— Task goal —
Go through the listing and set it down exactly, leaving out its pictures.
-- BEGIN Dataset extract --
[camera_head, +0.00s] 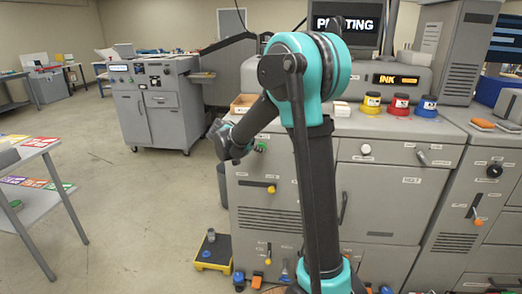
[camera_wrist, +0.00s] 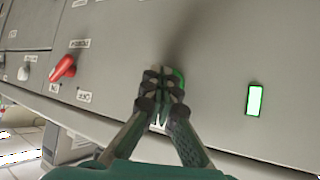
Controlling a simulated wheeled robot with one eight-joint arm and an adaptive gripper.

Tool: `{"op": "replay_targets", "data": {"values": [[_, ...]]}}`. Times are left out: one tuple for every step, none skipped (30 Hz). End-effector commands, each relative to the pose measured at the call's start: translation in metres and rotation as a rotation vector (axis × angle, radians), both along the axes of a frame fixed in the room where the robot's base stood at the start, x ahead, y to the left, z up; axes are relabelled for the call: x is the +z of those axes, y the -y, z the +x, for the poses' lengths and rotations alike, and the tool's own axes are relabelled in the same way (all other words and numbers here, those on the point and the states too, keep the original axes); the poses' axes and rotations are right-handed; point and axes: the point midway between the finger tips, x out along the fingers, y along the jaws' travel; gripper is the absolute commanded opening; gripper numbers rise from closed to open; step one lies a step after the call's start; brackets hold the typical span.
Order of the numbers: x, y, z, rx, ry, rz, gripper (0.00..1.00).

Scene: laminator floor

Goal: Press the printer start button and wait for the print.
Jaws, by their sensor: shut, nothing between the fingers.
-- END Dataset extract --
— Solution —
[camera_head, +0.00s] 
[camera_wrist, +0.00s] 
Controlling a simulated wheeled robot with one eight-joint arm and an adaptive gripper.

Tool: `{"op": "replay_targets", "data": {"values": [[_, ...]]}}`. Times are left out: one tuple for every step, none skipped (30 Hz). End-effector commands, each relative to the pose measured at the call's start: translation in metres and rotation as a rotation vector (axis × angle, radians), both along the axes of a frame fixed in the room where the robot's base stood at the start, x ahead, y to the left, z up; axes are relabelled for the call: x is the +z of those axes, y the -y, z the +x, for the poses' lengths and rotations alike, and the tool's own axes are relabelled in the same way (all other words and numbers here, those on the point and the states too, keep the original axes); the poses' axes and rotations are right-handed; point and axes: the point midway between the finger tips, x out along the fingers, y along the jaws' travel; gripper is the absolute commanded opening; gripper numbers rise from closed to open; step one lies a step after the call's start; brackets hold the typical span.
Order of the numbers: x, y, z, rx, ry, rz, gripper (0.00..1.00).

Scene: laminator floor

Goal: Press the printer start button and wait for the print.
Jaws, by their sensor: shut, nothing between the fingers.

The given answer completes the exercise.